For the first page, I created a little pocket for Sweetpea to put whatever small items she’d like to take along with us. I later purchased some cute little finger puppets to go in there. To form the pocket, I simply cut out a square a fabric for the pocket and a rectangular flap for the cover. I crocheted around the edge of the flap that would not be sewn down using the technique listed in the general process (ending). Then I simply hand sewed the pocket and flap with embroidery floss. You can really get creative here with adding embellishments and/or buttons. I then found these great little alphabet letters and spelled out her name.

 


Removable Flower Page:

This page was one of my favorites because it incorporated the most crochet. I started by embroidering stems of the flowers with yarn. After I had all the stems I wanted, I loosely sewed white buttons to the top of each stem. I then crocheted a flower for each stem. If you would like to use the same flower that I did, here is the pattern I created:

Flower Pattern:

5.0mm (H) hook

Ch 6. Sl st to the beginning ch to form a loop.

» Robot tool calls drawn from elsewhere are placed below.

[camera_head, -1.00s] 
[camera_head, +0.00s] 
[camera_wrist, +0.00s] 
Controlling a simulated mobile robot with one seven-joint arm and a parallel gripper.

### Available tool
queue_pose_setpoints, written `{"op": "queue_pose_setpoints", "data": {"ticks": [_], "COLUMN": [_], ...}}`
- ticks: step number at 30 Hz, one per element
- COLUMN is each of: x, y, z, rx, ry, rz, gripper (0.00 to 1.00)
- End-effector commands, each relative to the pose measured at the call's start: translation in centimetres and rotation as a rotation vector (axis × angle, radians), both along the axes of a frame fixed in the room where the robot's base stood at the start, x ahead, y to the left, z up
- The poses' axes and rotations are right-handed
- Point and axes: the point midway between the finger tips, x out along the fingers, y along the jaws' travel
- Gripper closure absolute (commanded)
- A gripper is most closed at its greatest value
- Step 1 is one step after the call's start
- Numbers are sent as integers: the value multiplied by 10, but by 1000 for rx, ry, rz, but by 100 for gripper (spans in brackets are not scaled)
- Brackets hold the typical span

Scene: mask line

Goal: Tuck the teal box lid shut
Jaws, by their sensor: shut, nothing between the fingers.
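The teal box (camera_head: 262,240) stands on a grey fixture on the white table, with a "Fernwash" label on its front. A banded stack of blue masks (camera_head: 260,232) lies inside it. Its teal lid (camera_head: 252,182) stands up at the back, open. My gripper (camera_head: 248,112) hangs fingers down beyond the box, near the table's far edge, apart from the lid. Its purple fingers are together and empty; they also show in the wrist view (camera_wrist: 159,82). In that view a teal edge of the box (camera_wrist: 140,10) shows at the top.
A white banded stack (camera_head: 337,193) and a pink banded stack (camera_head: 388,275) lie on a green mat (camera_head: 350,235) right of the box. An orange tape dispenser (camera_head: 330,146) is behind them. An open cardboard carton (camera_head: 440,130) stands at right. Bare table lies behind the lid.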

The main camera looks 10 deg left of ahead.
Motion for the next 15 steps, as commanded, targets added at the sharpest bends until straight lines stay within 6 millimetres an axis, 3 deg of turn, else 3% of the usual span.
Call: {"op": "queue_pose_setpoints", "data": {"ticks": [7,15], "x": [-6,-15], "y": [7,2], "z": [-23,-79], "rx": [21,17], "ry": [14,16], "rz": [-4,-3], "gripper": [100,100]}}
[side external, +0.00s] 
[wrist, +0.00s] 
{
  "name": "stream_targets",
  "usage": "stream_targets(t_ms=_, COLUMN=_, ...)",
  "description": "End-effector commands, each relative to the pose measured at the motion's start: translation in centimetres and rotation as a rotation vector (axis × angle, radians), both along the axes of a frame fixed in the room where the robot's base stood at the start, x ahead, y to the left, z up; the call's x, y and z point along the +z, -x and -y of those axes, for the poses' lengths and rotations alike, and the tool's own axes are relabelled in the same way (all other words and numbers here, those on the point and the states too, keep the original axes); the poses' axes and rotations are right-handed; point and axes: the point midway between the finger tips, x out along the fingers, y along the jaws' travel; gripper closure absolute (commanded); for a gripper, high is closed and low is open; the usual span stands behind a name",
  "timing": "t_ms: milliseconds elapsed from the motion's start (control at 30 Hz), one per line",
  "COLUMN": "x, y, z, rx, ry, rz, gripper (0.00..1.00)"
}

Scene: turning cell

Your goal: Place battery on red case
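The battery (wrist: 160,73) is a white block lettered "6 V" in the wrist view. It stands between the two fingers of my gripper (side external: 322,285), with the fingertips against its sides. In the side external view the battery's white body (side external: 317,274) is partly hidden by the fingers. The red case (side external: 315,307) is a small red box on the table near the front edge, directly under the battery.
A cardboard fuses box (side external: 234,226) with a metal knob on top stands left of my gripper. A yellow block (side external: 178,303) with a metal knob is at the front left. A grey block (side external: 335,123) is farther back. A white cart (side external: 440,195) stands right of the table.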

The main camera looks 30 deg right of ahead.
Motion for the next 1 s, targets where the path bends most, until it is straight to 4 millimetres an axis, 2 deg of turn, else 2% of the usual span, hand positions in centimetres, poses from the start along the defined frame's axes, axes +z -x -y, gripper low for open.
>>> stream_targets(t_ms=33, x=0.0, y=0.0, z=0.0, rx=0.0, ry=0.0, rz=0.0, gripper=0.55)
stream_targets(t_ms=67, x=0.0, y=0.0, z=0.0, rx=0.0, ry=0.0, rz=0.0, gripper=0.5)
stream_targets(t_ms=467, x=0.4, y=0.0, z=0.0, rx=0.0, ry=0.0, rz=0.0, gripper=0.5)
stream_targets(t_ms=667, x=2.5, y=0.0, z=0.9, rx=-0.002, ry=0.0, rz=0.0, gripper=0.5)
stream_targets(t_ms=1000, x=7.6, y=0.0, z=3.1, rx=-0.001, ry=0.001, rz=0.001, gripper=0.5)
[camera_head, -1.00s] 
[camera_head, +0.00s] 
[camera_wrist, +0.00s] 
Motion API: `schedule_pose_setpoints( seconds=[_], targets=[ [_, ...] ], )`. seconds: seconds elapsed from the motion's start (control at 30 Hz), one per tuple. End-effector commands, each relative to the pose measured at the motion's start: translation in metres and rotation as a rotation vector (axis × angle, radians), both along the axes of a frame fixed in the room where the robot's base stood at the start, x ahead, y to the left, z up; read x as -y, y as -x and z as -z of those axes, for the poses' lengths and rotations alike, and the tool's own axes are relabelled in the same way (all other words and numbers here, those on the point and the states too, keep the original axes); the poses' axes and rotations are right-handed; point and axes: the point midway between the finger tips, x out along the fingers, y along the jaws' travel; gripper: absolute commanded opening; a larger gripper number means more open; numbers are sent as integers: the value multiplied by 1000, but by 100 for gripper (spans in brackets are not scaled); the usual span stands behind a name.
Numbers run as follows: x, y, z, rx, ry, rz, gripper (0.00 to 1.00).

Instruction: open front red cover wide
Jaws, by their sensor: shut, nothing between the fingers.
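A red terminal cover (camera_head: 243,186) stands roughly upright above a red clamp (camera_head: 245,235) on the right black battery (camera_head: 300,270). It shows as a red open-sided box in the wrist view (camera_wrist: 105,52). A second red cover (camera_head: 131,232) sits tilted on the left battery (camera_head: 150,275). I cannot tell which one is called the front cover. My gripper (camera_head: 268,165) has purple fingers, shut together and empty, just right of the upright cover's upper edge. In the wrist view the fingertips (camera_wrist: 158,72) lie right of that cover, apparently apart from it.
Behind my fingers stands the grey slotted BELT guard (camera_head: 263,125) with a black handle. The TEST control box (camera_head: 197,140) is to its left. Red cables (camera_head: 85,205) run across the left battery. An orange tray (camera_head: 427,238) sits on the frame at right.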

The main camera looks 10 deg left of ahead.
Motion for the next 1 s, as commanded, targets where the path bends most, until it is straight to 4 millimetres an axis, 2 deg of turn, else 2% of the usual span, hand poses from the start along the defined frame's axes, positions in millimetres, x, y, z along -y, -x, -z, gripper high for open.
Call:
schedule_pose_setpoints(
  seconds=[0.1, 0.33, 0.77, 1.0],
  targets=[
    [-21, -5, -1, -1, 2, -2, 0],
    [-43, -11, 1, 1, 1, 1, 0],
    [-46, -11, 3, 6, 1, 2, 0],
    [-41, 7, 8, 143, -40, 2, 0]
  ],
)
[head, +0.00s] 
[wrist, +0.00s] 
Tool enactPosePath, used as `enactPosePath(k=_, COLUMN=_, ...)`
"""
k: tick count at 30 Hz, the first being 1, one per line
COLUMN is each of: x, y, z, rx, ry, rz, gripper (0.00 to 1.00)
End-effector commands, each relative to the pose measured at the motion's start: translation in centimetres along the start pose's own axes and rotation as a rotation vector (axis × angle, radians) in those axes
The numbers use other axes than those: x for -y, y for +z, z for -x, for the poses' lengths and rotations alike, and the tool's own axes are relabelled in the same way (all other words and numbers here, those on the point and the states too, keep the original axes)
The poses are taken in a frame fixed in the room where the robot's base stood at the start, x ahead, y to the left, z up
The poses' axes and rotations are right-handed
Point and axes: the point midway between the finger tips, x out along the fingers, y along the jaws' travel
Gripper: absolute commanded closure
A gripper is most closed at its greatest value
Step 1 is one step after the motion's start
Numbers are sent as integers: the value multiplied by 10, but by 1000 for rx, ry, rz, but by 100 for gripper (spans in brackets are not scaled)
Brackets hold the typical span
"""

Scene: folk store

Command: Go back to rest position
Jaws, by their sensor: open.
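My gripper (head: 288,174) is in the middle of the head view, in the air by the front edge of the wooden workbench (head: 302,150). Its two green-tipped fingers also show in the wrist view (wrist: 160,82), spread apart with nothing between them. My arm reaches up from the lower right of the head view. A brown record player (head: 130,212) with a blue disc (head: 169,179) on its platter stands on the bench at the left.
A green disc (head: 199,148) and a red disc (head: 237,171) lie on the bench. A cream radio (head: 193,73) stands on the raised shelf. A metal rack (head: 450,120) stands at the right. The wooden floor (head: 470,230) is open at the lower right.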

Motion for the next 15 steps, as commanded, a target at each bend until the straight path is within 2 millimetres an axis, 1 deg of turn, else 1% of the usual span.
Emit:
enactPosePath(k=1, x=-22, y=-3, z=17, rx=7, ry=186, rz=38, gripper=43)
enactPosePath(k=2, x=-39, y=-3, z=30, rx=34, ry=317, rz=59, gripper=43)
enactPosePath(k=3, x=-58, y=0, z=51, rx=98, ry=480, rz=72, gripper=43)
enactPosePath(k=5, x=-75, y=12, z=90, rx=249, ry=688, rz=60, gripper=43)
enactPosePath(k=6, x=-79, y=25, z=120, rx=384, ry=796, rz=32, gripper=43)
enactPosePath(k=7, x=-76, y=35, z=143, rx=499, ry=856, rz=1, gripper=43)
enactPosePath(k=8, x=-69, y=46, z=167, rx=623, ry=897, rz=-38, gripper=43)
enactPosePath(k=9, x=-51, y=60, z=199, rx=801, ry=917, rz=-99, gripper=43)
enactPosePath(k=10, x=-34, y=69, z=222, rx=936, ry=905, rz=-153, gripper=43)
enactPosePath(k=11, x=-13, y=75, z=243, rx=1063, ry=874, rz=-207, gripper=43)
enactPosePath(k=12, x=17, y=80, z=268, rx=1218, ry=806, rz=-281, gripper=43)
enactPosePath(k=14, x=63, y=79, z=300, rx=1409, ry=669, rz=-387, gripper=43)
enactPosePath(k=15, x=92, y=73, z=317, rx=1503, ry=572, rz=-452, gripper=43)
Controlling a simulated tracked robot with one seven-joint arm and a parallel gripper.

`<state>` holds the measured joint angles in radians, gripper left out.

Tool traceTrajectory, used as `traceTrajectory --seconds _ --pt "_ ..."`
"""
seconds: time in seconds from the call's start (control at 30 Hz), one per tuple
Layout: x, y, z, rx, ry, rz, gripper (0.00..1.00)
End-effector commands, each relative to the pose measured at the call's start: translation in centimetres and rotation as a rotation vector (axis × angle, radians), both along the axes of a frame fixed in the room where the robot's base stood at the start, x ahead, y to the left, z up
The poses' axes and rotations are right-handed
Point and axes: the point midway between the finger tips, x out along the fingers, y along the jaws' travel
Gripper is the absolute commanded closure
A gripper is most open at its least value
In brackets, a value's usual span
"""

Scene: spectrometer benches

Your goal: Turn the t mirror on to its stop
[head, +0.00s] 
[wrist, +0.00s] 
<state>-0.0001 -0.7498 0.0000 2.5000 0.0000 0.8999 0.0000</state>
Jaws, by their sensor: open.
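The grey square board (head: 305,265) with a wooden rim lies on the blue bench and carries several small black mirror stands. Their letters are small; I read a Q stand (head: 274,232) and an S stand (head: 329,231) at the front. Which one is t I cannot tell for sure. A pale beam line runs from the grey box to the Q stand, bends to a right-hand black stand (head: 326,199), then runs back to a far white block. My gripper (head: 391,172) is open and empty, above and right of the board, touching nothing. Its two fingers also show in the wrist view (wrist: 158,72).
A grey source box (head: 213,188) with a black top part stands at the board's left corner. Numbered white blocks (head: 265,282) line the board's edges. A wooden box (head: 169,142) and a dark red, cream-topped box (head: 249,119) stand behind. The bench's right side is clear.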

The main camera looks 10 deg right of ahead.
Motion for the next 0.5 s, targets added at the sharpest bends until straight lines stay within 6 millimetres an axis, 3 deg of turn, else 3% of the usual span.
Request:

Rnd 1: Ch 1. Work 10 SC in loop. Join with a sl st to your beginning SC. (10 sts)

Rnd 2: Ch 1. In first st, *work 1 SC, 1 HDC, 1 DC, 1 HDC, 1 SC. Sl st into next. Repeat from * an additional 4 times. Join with a sl st to your beginning SC. (30 sts)

Fasten off.

 


Animal Pocket Page:

Another pocket page?! Okay, so this one didn’t require a lot of craft skill, but this is one of Sweetpea’s favorites. She loves playing pretend with the wooden animals! I created this pocket just like I did the first pocket page, without the flap. I also used felt for this pocket. Again, you can get super creative with these pages.

 


Clouds & Stars Page:

Even though this page required more sewing than the rest, I was really happy with the finished page. I cut out a few cloud shapes out of felt, and I found these great D-rings. I sewed 4 of the clouds around the page, putting D-rings on the edges and sewing around to secure them. I then created my star string with a piece of yarn and some colorful star beads. At the top left corner of the page, I sewed the cloud down, with the end of the star string inside, and left an opening at the top to create a tiny pocket. The object of this page is to loop the stars through each D-ring. You could definitely take this concept and create a totally different picture, such as a worm crawling through apples, a snake slithering through the grass, or even a rocket ship flying through space. The possibilities are endless.

 


Laundry Page:

This next page was pretty simple. I first created a clothesline with just a piece of embroidery floss, and I hung some tiny clothespins on it. I created the laundry basket with a piece of felt and sewed around the edges, leaving the top open. For the clothing, I just cut out various pieces of felt in the shape of clothing, nothing fancy. I’ve seen a few different ideas for this concept, including creating a washing machine.

 


Tic Tac Toe Page:

Okay so this page I refer to as my cheat page. At Easter time, I was shopping at Walmart for little basket stuffers and I picked up this felt tic tac toe game for $1. The only thing I did to this page was sew on the tic tac toe board. It was quick and easy, and I was desperate to finish this book. If you wanted to put more effort into it than I did, you could easily create a similar game out of felt.

 


Counting Page:

This page was really simple and one of the only times I used my hot glue gun. For this page, I simply glued down the gems and hand-wrote the corresponding numbers with a sharpie. If you had the skill and patience, I would totally recommend embroidering the numbers. But seriously, at this point I had more than enough sewing for my tastes!



General Process (Ending):

After all of the sewing and details were completed on my pages, I lined up my 2 fabric pieces, with the right sides out (just as they will appear in the finished book), and ran my rotary skip blade about 1/4 inch in along the edge. Then, using my crochet thread and a 2.75mm hook, I worked around the edge of the page in a single crochet, ch 2, single crochet, ch 2, etc. pattern. I waited to do this until each page was complete so that I could hide the messy ends from sewing.


Cover:

I really wanted the cover to be one piece. I wanted it to look neat and more book like. I actually didn’t make the cover until the very end because I wasn’t sure what I wanted to do. For the cover only, rather than cutting the fabric quarters into 4 pieces, I cut them in half, and used blue for the front cover and the owl print for the inside. I ironed on the interfacing just as described above. I then sewed on a button on the front and a piece of ribbon on the back to create a wrap-around closure. The owls were a last minute addition and are actually just felt stickers that I glued down.


Assembly and Binding:

This was definitely not an exact science for me. When I had all of the pages finished, I lined them all up inside the cover. I decided where the holes should be for the binding and used my grommet tool to create nice clean holes. If you don’t have a grommet tool, you can purchase an inexpensive handheld one. Of course you can always just cut holes without the grommet tool, but the grommets definitely give a more clean, professional look, and make the holes more durable. After all of the grommet holes were made, I laced ribbon through the cover and each page, and tied a nice little bow on the outside of the cover. You can find several different ways to bind a fabric book, but I wanted something that wasn’t permanent so that I could add and remove pages whenever I want.